VR : Du temps de l’esclavage, il n’existait pas de famille conjugale « classique » dans les plantations. Et pour cause : les hommes esclaves n’avaient pas pour vocation à avoir de vie familiale ! Les enfants ne savaient parfois même pas qui était leur géniteur. Cela a été conforté par l’article 12 du Code Noir : « les enfants qui naitront de mariages entre esclaves seront esclaves, et appartiendront au maitre de la femme esclave et non à ceux de leurs maris ». L’article 13 stipule également : « si le mari esclave a épousé une femme libre, les enfants suivent la condition de leurs mères en étant libres comme elles, nonobstant la servitude du père. Et que si le père est libre et la mère esclave, les enfants sont esclaves pareillement». On voit bien qu’aucune place n’est prévue à la fonction paternelle ! Et ce, au profit des mères, qui elles, avaient l’avantage d’enfanter. Ainsi, les hommes esclaves étaient réduits à la plus simple expression de ce qu’ils étaient : des mâles utiles à la reproduction, simplement soucieux de satisfaire leurs besoins. Et certainement pas des pères potentiels ! Aujourd’hui encore, les hommes antillais sont, soumis, malgré eux, à l’article 12 du Code Noir… Alors qu’ils ont la capacité de se réapproprier leur rôle de mari et de père.

– Les Antillais ont-il conscience que leur structure familiale est issue de l’esclavage ?

VR : Les Antillais lambda n’ont pas vraiment conscience de cela. Ils reproduisent un système matrifocale qui a duré 213 ans et dans lequel ils sont toujours imprégnés, 167 ans après.

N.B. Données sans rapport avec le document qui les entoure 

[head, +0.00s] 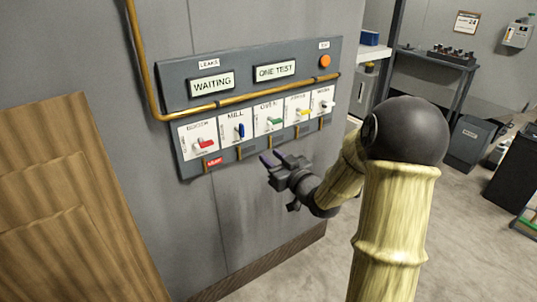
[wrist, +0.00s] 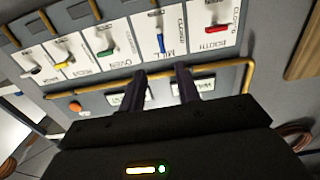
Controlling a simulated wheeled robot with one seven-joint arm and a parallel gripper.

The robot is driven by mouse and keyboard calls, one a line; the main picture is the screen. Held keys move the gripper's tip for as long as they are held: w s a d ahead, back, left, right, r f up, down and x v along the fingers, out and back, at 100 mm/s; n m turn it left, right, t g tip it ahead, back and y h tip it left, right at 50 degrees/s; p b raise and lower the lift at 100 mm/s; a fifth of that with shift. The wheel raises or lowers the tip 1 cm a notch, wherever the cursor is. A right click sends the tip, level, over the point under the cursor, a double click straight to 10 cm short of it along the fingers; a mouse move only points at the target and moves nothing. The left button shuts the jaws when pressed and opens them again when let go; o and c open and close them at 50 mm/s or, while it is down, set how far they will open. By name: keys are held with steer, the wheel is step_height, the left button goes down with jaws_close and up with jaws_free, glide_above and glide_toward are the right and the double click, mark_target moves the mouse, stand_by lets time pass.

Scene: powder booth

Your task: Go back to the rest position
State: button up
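My gripper (head: 271,159) is just in front of the lower edge of a grey wall panel in the head view, below the mill and oven switches. In the wrist view its two dark fingers (wrist: 163,88) are apart with nothing between them.
A brass pipe (head: 142,60) runs down the wall and across the panel. A wooden door-like board (head: 70,210) stands at the left. Open floor (head: 465,240) lies right, with a bench (head: 440,62) behind.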

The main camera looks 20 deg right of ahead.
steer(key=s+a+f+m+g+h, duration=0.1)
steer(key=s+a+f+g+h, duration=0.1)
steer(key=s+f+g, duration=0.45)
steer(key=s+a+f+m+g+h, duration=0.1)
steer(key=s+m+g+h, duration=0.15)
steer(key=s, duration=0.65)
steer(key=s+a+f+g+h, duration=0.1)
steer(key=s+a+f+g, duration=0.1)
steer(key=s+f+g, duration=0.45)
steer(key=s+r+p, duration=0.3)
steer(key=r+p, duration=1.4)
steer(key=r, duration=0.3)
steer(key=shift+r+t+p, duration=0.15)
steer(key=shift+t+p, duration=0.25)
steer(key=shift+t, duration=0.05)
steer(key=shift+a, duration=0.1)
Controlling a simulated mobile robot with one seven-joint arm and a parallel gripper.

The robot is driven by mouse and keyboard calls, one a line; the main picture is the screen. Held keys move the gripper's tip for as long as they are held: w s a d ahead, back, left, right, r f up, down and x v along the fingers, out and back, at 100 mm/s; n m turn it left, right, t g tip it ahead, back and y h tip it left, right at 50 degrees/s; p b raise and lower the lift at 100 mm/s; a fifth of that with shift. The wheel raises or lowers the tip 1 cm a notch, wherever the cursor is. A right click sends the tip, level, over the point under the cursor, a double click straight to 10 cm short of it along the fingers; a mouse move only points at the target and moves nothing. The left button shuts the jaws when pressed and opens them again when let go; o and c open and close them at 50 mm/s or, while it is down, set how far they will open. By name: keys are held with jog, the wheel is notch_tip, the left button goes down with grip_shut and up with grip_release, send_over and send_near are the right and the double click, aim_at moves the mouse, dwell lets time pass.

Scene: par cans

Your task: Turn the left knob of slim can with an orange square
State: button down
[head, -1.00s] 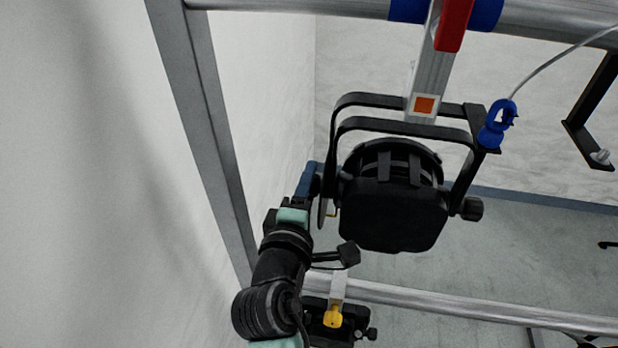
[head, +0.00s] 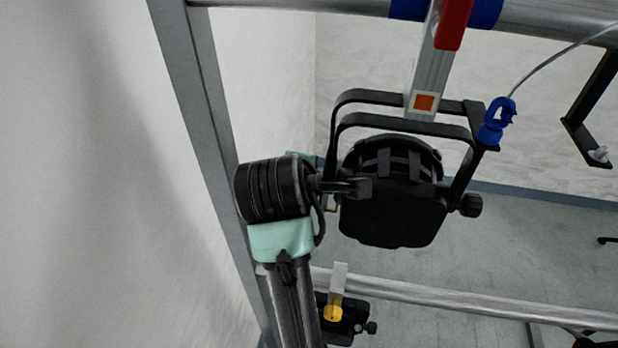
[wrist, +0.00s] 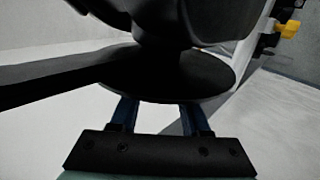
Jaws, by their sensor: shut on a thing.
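The slim can (head: 392,210) is a black lamp hanging in a black yoke (head: 400,128). An orange square (head: 424,102) on a white label sits on the bar just above it. A black knob (head: 471,204) shows at its right side. The left knob is hidden behind my arm in the head view. In the wrist view, the blue fingers of my gripper (wrist: 162,114) reach behind a round black disc (wrist: 205,78) at the yoke's end. My gripper is shut on the left knob, whose outline I cannot separate from the dark parts there.
A silver pipe (head: 440,293) crosses below the can, with a second lamp and a yellow clamp (head: 333,313). A grey upright post (head: 190,95) stands left of my arm. A blue hook with a safety cable (head: 497,122) is at the yoke's right.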

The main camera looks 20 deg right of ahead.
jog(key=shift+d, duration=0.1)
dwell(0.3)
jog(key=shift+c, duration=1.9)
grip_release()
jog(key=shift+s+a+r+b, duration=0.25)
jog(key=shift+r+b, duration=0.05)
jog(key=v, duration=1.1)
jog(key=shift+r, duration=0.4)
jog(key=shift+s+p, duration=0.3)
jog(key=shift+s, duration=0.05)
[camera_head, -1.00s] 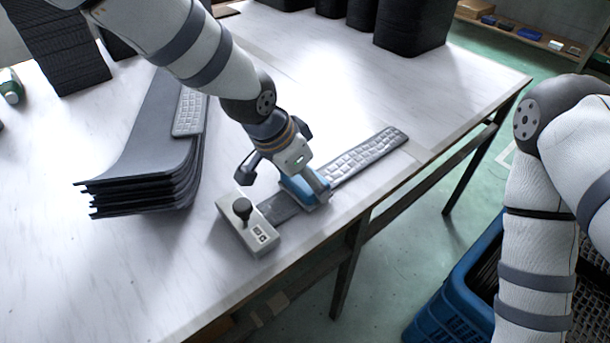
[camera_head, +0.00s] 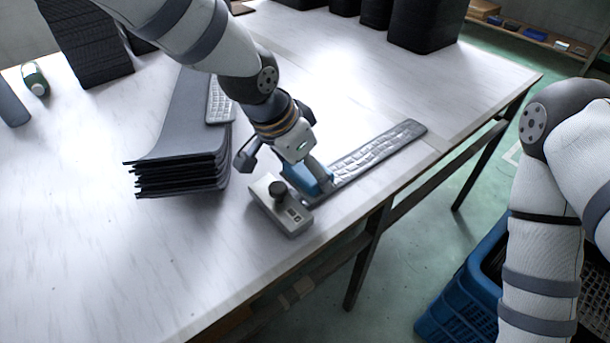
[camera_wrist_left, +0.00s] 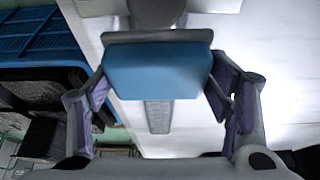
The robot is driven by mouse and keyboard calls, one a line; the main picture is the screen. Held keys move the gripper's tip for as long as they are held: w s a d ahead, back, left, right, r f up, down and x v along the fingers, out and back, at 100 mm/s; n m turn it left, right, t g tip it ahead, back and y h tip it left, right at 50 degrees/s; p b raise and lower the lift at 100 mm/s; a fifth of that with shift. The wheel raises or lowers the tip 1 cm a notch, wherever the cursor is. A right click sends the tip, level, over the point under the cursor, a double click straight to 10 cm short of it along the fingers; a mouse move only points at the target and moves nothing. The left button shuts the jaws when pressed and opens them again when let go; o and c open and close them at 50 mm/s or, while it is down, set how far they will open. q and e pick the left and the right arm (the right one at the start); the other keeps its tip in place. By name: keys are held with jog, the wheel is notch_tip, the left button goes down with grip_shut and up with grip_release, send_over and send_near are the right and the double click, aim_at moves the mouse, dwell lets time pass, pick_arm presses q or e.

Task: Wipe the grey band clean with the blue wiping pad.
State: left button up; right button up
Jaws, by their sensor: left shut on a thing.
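The grey band (camera_head: 372,152) lies along the table's right edge, with pale blocky marks over the stretch that shows. In the left wrist view a short plain-looking piece of the band (camera_wrist_left: 158,118) shows below the pad. The blue wiping pad (camera_head: 306,179) is at the band's near end, close beside a box with a black knob; it also fills the middle of the left wrist view (camera_wrist_left: 158,70). My left gripper (camera_head: 318,172) is shut on the pad from above. The gripper and pad hide part of the band's near end. My right gripper is out of view.
The grey box with the black knob (camera_head: 285,214) stands at the band's near end. A stack of dark panels (camera_head: 180,165) with another grey marked strip (camera_head: 218,104) is to the left. Black stacks stand at the back. A blue crate (camera_head: 455,312) is below, right of the table.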

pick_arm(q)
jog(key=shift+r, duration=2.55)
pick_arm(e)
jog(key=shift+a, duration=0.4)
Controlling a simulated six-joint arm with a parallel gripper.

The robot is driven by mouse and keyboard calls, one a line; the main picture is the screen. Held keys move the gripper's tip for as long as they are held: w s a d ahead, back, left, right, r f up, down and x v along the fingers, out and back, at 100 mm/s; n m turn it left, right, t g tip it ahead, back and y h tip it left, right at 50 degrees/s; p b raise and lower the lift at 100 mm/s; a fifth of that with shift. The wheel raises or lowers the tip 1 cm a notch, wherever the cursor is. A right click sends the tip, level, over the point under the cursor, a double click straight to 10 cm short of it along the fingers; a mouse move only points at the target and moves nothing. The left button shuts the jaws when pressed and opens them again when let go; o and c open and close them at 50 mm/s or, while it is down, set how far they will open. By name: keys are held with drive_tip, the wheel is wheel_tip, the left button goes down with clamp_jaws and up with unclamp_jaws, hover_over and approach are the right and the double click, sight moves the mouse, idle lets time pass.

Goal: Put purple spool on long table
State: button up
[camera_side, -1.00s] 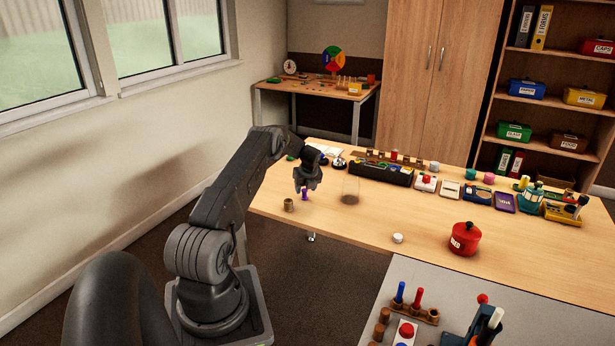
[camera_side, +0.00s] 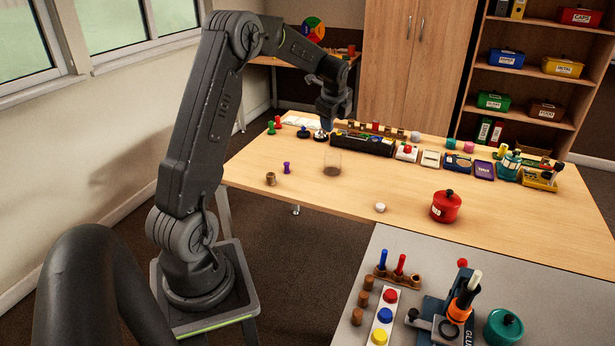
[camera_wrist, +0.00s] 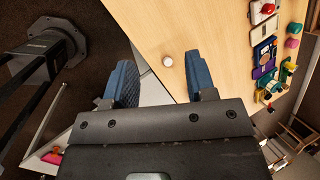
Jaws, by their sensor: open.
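The purple spool (camera_side: 287,168) stands upright on the long wooden table (camera_side: 300,195), near its left front edge, beside a brown spool (camera_side: 270,179). My gripper (camera_side: 329,122) is raised above the table, to the right of and above the purple spool, and apart from it. In the wrist view my gripper (camera_wrist: 160,85) shows its two blue fingers spread wide with nothing held between them. The purple spool does not show in the wrist view.
A black organiser tray (camera_side: 362,144) lies behind. A white knob (camera_side: 380,208) and red pot (camera_side: 446,206) are farther right. A grey table (camera_side: 400,262) with pegs stands in front. The table around the spool is mostly clear.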

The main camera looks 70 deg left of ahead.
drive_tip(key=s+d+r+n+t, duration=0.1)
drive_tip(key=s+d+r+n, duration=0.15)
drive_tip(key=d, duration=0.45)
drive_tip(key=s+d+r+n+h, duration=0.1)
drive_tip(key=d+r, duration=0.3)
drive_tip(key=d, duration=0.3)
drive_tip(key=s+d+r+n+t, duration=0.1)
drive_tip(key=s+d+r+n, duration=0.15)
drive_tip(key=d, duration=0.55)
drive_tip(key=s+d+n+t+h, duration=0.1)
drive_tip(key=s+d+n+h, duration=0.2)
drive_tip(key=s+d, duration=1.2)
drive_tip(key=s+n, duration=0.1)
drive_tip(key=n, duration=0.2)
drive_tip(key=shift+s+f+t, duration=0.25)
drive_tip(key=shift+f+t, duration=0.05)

Car l’abolition de l’esclavage en 1848 n’a pas effacé du jour au lendemain une telle organisation familiale ! Même après la départementalisation en 1946, et la disparition progressive des habitations sucrières, la matrifocalité est restée importante. En effet, nombre d’hommes antillais se distinguent encore par leur irresponsabilité, machisme, et donjuanisme, en engrossant des femmes, puis en les abandonnant. Dans cette société complexe, les hommes pratiquent l’adultère, mais les femmes en font autant et ce, dans l’espoir de rencontrer un homme sérieux, plus ou moins fidèle, capable de subvenir aux besoins des enfants. Néanmoins, depuis le cent-cinquantenaire de l’abolition de l’esclavage en 1998, et le combat de l’association mémorielle, CM98, pour faire exister la mémoire des victimes de l’esclavage colonial au sein de la République, mes compatriotes connaissent davantage l’origine de la matrifocalité .

– Qu’est-ce qui favorise le maintien de la matrifocalité ?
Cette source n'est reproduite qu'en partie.